[What you have to do] Begin at the line that contains "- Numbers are", stop after the line that contains "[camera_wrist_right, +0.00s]", and reproduce only that span, unaltered.

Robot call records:
>>
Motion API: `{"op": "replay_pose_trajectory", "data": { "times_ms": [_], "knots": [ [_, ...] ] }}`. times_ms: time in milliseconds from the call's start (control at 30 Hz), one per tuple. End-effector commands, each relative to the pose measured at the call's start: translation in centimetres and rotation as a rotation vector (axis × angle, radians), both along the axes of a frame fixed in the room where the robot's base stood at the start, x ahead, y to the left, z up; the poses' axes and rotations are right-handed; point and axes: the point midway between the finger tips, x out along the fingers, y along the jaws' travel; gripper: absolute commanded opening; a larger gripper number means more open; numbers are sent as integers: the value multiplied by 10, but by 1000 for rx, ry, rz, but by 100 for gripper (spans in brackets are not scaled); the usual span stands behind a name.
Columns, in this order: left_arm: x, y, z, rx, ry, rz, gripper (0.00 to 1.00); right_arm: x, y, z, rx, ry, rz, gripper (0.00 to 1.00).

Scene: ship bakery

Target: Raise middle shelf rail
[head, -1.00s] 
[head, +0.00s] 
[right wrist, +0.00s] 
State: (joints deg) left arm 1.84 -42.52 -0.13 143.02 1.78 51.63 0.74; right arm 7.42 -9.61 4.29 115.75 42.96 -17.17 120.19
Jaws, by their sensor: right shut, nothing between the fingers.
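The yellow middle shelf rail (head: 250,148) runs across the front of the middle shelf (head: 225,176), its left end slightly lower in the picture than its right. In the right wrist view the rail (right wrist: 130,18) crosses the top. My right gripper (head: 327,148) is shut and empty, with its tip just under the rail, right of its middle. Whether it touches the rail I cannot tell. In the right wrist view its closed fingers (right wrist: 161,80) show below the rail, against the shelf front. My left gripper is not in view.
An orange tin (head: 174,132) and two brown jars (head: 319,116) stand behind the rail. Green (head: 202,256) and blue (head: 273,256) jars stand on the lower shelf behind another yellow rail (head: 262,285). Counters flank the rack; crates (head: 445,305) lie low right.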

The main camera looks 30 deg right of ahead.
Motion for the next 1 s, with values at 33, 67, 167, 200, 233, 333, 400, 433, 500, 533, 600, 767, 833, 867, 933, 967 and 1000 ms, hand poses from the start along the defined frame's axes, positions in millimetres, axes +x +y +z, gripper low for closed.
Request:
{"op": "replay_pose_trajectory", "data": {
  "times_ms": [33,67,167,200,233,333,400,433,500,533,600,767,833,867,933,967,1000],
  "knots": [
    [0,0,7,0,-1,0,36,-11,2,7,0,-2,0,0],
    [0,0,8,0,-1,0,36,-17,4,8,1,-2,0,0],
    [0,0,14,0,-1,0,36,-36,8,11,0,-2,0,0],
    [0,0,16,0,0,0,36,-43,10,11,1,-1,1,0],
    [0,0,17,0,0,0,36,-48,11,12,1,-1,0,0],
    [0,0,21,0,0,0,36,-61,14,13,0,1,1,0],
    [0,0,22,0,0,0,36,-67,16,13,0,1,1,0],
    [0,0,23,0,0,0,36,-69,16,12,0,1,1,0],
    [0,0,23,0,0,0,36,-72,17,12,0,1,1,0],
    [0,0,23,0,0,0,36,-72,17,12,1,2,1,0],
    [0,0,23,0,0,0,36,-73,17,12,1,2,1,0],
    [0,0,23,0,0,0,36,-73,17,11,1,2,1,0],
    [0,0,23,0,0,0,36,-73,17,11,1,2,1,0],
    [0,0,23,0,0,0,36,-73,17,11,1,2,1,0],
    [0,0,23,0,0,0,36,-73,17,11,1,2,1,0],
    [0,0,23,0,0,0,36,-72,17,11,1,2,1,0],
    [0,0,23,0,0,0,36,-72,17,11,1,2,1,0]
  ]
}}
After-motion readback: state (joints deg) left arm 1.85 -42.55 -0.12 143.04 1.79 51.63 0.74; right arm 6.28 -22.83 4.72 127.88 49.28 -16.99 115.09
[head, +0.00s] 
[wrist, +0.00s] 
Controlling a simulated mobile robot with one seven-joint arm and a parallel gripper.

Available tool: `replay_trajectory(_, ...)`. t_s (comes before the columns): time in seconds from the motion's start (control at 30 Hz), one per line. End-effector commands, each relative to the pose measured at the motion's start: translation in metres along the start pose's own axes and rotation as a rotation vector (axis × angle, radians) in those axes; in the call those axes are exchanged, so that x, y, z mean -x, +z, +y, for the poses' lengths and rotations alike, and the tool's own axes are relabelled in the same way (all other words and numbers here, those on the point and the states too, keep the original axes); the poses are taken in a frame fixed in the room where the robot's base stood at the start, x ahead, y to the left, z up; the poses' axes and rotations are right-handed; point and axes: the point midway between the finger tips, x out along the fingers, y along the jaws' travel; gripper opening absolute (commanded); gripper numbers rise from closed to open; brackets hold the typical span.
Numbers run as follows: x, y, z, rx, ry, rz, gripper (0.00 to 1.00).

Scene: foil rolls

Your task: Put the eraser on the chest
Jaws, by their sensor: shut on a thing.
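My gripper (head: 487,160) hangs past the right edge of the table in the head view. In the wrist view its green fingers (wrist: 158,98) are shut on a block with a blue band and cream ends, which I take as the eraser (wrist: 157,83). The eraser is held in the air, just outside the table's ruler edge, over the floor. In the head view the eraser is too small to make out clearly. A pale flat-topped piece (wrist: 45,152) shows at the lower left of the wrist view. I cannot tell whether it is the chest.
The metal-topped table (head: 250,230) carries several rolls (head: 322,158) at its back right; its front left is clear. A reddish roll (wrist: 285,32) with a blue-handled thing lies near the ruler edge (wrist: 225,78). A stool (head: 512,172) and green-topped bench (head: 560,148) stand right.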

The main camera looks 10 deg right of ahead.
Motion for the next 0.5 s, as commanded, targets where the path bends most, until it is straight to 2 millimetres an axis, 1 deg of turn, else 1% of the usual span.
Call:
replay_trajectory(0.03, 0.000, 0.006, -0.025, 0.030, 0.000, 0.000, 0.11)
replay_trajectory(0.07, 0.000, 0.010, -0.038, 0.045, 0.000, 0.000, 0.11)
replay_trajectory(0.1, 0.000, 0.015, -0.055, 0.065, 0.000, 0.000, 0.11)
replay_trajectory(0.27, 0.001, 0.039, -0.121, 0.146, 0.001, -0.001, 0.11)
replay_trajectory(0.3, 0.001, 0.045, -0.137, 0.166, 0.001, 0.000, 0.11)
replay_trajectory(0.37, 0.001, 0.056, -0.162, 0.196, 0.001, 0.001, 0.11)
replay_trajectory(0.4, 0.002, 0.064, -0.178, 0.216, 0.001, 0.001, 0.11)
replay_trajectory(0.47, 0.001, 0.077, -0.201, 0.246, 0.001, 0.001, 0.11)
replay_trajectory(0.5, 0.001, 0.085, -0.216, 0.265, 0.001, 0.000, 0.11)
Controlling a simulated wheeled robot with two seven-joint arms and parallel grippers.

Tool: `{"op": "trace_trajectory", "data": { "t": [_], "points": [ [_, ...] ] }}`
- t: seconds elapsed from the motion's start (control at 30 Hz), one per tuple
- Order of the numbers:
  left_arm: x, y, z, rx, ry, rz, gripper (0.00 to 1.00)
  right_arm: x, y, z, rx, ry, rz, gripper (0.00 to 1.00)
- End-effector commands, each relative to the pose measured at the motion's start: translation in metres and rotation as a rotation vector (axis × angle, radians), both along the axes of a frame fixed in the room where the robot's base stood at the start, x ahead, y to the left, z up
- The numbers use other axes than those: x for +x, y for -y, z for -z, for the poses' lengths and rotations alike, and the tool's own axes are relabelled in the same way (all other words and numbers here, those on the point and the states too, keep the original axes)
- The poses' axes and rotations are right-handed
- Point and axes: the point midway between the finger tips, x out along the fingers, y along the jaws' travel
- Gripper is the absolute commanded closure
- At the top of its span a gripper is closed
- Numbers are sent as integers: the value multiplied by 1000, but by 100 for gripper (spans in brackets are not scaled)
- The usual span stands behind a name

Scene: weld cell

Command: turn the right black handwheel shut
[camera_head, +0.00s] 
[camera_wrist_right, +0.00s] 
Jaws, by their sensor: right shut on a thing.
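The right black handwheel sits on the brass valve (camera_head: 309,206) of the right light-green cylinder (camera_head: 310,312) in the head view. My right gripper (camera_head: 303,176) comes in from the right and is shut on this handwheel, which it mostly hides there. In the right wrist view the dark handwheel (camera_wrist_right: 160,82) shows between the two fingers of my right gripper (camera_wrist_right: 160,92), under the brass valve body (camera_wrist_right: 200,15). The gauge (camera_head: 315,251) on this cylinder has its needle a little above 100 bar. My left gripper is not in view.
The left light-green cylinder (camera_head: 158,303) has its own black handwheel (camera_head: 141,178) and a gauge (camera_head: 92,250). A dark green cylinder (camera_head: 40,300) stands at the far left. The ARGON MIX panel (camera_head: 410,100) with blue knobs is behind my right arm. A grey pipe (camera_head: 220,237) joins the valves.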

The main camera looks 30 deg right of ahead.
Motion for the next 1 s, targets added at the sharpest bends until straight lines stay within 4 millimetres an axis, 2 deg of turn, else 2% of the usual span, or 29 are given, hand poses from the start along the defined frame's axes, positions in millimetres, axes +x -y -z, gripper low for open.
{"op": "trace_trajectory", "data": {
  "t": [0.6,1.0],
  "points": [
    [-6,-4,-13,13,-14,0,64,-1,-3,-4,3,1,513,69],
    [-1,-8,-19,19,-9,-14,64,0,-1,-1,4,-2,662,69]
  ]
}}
<<
[Complete answer]
- Numbers are sent as integers: the value multiplied by 1000, but by 100 for gripper (spans in brackets are not scaled)
- The usual span stands behind a name

Scene: weld cell

Command: turn the right black handwheel shut
[camera_head, +0.00s] 
[camera_wrist_right, +0.00s] 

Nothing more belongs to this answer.